Abort-to-orbit trajectories for various abort initiation times in a trajectory. This shows OTIS4’s capability to optimize a trajectory while obeying a path constraint (here all trajectories are required to stay above 335,000 ft).

The team developed Optimal Trajectories by Implicit Simulation, version 4 (OTIS4), which utilizes state-of-the-art numerical integration and optimization technologies to predict how a vehicle will perform or to determine how best to fly it. Data generated by the program allows a variety of studies to be accomplished including vehicle and sub-system design trades, guidance studies, error analyses, and mission planning.

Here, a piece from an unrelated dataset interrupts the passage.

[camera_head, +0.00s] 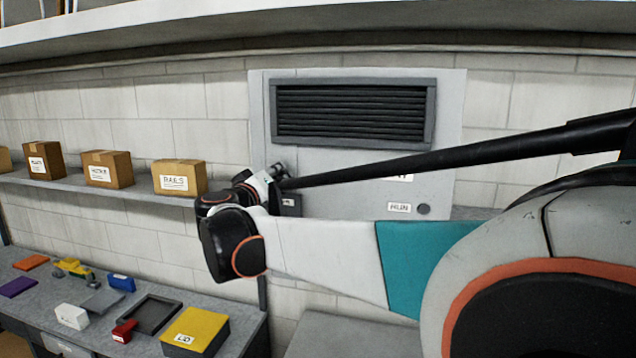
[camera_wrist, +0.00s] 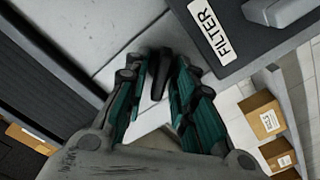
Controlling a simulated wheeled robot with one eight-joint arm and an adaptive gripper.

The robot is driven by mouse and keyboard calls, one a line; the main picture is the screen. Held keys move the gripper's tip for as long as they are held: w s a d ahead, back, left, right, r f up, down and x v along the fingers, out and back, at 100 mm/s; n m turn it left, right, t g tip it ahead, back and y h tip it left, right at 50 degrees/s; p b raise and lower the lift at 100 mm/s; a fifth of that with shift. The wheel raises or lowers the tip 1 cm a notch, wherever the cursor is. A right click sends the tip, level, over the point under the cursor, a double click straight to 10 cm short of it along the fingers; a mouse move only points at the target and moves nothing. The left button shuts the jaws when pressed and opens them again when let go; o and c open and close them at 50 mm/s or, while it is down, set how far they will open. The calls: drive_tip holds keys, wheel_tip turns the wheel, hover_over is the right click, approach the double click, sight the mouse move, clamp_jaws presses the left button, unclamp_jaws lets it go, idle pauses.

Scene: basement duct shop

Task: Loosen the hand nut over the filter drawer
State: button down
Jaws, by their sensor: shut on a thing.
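In the wrist view my gripper (camera_wrist: 160,68) has its teal and black fingers closed on a black piece, the hand nut (camera_wrist: 157,82); only a narrow part of it shows between the fingertips. The filter drawer (camera_wrist: 245,45) is a dark front with a white FILTER label and a grey handle (camera_wrist: 280,8), just beside my fingertips at upper right. In the head view my gripper (camera_head: 276,174) is at the lower left of the grey duct panel (camera_head: 350,182), above the dark drawer front (camera_head: 290,207). The nut is hidden there by my wrist.
A louvred vent (camera_head: 352,112) is high on the panel. A RUN label (camera_head: 399,207) and a round dark knob (camera_head: 423,209) are at its lower right. Cardboard boxes (camera_head: 180,177) stand on a shelf at left. A workbench (camera_head: 60,297) with trays and coloured parts is below.

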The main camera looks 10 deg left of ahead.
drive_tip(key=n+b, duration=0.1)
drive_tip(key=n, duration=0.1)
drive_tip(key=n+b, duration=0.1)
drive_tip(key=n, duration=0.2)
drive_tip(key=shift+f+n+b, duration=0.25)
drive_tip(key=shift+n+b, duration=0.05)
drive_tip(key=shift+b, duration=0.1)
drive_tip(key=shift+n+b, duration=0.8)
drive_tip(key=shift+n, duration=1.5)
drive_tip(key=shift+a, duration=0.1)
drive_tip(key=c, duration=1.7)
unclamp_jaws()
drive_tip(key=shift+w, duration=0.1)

With OTIS4, users can seamlessly generate optimal trajectories and parametric vehicle designs simultaneously. Flight paths can be generated with respect to any of the major bodies in the solar system. In addition, OTIS4 can be used to solve non-aerospace continuous time optimal control problems.

OTIS4 simulates the trajectory performance of a wide variety of vehicles. Primarily a point mass, three-degree-of-freedom (3DOF) simulation program, OTIS4 has options that allow six-degree-of-freedom (6DOF) simulations. The user inputs the vehicle models; there are no embedded, vehicle-specific aerodynamic or propulsion models. OTIS4 allows progressively more detailed simulations as the vehicle and mission design advance.

OTIS4 provides two general modes of operation: explicit trajectory integration, and optimization using either explicit or implicit integration. A calculator that recognizes commonly used mathematical functions, operators, and precedence rules enables the user to compute new quantities needed to resolve a specific trajectory problem. An innovative method for constructing constraints between phases of a simulation greatly expands the range of problems that OTIS4 can solve and eliminates a major source of user error by creating a mathematically correct implementation of transphase constraints.

The measure between true physical behavior and the simulation is called a “defect.” OTIS4 contains a unique method of taking this measurement, called a “quadrature defect,” that has proved to be very stable and offer excellent convergence properties. This method has reduced defect values to nearly zero, attaining a very credible and accurate solution to an optimal control problem.

Data generated for Google Earth. OTIS4 includes a tool to generate Google Earth visualizations from OTIS results. This visualization depicts the splashdown footprint of a reentry vehicle using various bank angles during reentry.

OTIS4 offers many discrete, direct solution methods in one unified package and is one of the best-tested and competent versions of trajectory optimization software that NASA has produced. Its use throughout the aerospace community, in both preliminary design efforts and detailed analyses, demonstrates its superior ability as a reliable, accurate, and robust trajectory analysis tool.

The software recently was used to conduct a launch abort analysis of the Orion crew exploration vehicle. Its highly generalized modeling capabilities enable developers to generate more detailed simulation as the vehicle and mission design advance without abandoning the basic simulation framework. More realistic constraints can be added and design options easily traded off to obtain insight into the final design.

Other applications within the aerospace industry include development programs for personal air vehicles, subsonic aircraft, missiles, hypersonic systems, and extraterrestrial exploration. Non-aerospace applications include performance verification and validation activities, feasibility studies, advanced missile projects, and submersible marine vehicles.

The program is distributed with software that automates its execution. It can run on any computer that has a Fortran 95 compiler, including Windows, UNIX/Linux, or Macintosh OS X.